Which lines have the string "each"? Copy all of them from the entries below.
====================
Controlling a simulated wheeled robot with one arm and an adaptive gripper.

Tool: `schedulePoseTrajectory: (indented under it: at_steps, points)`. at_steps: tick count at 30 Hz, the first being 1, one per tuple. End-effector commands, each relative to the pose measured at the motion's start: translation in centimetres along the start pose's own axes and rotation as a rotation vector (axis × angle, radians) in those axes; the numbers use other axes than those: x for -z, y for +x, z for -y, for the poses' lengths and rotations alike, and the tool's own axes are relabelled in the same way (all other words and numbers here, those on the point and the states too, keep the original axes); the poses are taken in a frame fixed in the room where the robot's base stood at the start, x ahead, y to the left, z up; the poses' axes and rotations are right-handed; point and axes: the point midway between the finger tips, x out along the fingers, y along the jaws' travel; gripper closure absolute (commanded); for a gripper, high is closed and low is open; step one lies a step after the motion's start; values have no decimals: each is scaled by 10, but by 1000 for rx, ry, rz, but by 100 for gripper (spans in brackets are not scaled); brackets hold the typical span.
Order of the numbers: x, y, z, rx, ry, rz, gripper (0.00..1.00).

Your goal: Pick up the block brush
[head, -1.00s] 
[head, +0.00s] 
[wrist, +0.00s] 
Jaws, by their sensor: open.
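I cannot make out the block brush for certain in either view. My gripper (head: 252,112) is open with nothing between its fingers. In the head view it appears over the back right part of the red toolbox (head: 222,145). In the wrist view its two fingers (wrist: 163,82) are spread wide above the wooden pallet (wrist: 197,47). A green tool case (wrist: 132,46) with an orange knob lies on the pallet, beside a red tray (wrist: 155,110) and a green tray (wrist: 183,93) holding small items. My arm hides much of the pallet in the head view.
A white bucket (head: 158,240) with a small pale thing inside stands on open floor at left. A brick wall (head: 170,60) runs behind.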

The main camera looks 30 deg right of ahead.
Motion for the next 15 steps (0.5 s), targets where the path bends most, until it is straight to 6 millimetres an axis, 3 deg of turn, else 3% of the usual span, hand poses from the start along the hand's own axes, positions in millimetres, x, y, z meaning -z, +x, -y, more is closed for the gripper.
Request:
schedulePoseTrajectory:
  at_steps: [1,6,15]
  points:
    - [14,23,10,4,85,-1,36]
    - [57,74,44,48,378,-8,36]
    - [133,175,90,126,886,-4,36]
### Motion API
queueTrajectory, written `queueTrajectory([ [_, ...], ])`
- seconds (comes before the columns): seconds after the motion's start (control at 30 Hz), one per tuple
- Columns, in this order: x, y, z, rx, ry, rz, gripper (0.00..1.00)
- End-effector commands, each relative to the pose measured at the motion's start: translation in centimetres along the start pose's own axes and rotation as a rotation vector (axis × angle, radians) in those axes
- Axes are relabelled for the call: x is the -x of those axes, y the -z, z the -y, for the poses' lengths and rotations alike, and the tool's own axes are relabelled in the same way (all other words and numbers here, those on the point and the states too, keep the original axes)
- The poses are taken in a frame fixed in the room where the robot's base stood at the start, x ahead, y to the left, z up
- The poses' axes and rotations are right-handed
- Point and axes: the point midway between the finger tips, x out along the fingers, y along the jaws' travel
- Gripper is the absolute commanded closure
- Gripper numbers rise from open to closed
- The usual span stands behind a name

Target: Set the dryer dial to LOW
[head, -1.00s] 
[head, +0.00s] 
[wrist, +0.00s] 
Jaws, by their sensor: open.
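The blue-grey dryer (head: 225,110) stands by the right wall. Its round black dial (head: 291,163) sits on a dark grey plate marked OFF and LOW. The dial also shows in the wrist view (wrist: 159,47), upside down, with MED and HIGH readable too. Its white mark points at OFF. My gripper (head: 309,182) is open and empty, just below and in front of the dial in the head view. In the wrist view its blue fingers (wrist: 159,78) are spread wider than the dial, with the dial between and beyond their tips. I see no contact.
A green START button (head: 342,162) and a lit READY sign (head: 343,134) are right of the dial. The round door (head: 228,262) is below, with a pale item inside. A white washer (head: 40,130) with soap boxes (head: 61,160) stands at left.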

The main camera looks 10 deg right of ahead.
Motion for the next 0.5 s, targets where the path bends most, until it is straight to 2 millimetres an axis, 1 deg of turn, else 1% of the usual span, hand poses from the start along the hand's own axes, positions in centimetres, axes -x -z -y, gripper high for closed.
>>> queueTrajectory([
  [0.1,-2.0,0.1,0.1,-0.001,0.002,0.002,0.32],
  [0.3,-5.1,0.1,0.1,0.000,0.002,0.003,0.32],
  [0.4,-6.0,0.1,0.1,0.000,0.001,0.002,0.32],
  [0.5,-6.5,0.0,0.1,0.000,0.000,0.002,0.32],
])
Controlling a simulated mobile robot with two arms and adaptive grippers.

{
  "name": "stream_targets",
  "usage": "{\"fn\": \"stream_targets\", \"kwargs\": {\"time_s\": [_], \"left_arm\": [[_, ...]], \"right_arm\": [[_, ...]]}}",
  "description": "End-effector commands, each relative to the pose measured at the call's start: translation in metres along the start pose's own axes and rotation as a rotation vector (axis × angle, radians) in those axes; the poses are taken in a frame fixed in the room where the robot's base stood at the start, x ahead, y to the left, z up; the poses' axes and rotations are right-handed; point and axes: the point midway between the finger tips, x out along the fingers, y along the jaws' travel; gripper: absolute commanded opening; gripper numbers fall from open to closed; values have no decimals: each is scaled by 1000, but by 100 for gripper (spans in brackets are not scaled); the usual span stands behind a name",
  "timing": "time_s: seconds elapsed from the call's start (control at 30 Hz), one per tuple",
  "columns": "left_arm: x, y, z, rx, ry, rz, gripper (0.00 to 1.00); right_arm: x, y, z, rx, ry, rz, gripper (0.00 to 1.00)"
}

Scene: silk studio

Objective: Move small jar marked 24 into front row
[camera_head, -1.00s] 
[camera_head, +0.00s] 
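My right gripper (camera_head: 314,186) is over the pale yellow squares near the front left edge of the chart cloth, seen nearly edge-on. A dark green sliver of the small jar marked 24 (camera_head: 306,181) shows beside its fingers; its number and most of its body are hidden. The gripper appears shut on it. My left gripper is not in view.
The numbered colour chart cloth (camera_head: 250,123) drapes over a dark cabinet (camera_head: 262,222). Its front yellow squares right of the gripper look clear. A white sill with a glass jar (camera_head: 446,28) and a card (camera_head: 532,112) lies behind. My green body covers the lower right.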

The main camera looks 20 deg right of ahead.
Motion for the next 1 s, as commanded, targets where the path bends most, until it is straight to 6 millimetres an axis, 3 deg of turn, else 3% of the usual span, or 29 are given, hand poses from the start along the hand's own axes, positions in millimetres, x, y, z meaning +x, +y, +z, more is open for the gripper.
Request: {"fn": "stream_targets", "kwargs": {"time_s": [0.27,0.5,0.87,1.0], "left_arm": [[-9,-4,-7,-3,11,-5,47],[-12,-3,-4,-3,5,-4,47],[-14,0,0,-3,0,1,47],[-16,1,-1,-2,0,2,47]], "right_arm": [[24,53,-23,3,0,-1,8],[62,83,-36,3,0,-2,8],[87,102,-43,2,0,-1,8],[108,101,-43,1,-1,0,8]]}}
====================
Task solution
Tool: `schedulePoseTrajectory: (indented under it: at_steps, points)`. at_steps: tick count at 30 Hz, the first being 1, one per tuple. End-effector commands, each relative to the pose measured at the motion's start: translation in centimetres along the start pose's own axes and rotation as a rotation vector (axis × angle, radians) in those axes; the numbers use other axes than those: x for -z, y for +x, z for -y, for the poses' lengths and rotations alike, and the tool's own axes are relabelled in the same way (all other words and numbers here, those on the point and the states too, keep the original axes); the poses are taken in a frame fixed in the room where the robot's base stood at the start, x ahead, y to the left, z up; the poses' axes and rotations are right-handed; point and axes: the point midway between the finger tips, x out along the fingers, y along the jaws' travel; gripper closure absolute (commanded); for a gripper, high is closed and low is open; step one lies a step after the motion's start; values have no decimals: each is scaled by 10, but by 1000 for rx, ry, rz, but by 100 for gripper (spans in brackets are not scaled); brackets hold the typical span.
- End-effector commands, each relative to the pose measured at the motion's start: translation in centimetres along the start pose's own axes and rotation as a rotation vector (axis × angle, radians) in those axes
  "description": "End-effector commands, each relative to the pose measured at the call's start: translation in metres along the start pose's own axes and rotation as a rotation vector (axis × angle, radians) in those axes; the poses are taken in a frame fixed in the room where the robot's base stood at the start, x ahead, y to the left, z up; the poses' axes and rotations are right-handed; point and axes: the point midway between the finger tips, x out along the fingers, y along the jaws' travel; gripper: absolute commanded opening; gripper numbers fall from open to closed; values have no decimals: each is scaled by 1000, but by 100 for gripper (spans in brackets are not scaled); the usual span stands behind a name",

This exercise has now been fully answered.